Heard word that some sort of steering casualty may have been involved, so I guess it’s best to let the investigation play out.

Post-Tailhook was more of the same, stepped up to quarterly where I was at, probably due to a coed command.

As for diversity, I’m assuming LGBT is incorporated into similar training, versus one all it’s own. I have no clue how commands handle that now, nor how infractions are handled. So I think we’re all in the same boat, pun intended. It could have changed greatly since we were in, but I’m not sure how it would cover too much time per week as part of recurring training.

The reddit comments were a depressing mix of recent post-Navy folks discussing just how bad morale is.

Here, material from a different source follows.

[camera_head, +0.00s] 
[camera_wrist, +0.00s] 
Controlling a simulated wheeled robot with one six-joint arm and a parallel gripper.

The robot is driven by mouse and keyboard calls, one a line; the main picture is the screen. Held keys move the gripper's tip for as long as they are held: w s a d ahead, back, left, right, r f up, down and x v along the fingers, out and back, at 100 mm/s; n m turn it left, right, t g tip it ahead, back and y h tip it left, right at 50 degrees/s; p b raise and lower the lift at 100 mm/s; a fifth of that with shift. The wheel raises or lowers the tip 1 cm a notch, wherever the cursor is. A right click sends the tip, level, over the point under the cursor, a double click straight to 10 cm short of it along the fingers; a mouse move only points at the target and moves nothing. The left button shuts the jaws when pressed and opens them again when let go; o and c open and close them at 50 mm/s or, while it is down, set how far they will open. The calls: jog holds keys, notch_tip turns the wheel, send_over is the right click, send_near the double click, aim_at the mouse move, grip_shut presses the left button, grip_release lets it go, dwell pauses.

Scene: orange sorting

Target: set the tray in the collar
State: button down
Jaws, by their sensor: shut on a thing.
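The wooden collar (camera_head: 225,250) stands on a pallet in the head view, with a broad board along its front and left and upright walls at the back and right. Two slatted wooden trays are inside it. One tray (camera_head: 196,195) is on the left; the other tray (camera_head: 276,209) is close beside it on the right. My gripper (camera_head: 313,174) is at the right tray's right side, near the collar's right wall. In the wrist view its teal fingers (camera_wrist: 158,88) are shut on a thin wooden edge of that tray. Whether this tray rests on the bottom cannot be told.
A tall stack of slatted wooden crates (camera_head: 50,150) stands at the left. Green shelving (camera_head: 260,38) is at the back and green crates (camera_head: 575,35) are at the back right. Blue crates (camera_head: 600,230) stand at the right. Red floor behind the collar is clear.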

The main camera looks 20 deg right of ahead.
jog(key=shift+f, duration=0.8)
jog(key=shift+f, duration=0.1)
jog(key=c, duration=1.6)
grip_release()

A friend of mine who was a squid says that there is no way that this should have happened. In his day a watch was one of the most important things that any man would do. The simplest infraction was grounds for dismissal. Smoking on watch. Sleeping. Even turning away from your watch vector. Someone catches you, bang, in deep shit.

And we need a new Commander of the 7th Fleet.

It really sounds like a culture problem in 7th Fleet. Granted, they’re essentially tasked with patrolling the world’s largest ocean, an area that also includes 50% of its population, but all 4 incidences so far this year have happened to 7th Fleet ships.

This is a big deal. There are only five active ship fleets and this is the largest, by far. It’s also essentially saying that the Navy leads think these stem from command issues, and are addressing this where the buck stops. It’s not every day you see a four star Admiral get the boot.

This is typical any time a bureaucracy fails.

Absolutely. Hell, it’s almost a given any time we have a military failure, be it equipment, personnel, leadership, or strategy related. We throw money at the problem. Aaaaand now our military budget is insane. To be fair, it’s not just the military that does it.

Just heard a report that the McCain reported a loss of steering for three minutes before the crash.

Yeah, it’s too early to declare why this incident happened (that’s why they investigate, duh!) but an equipment failure won’t absolve the people on the spot of blame, probably. It just makes everything even more complicated to figure out.

Dumb question, but “steering” sounds like they didn’t lose helm control completely. Why not stop? Was that not feasible where they were at?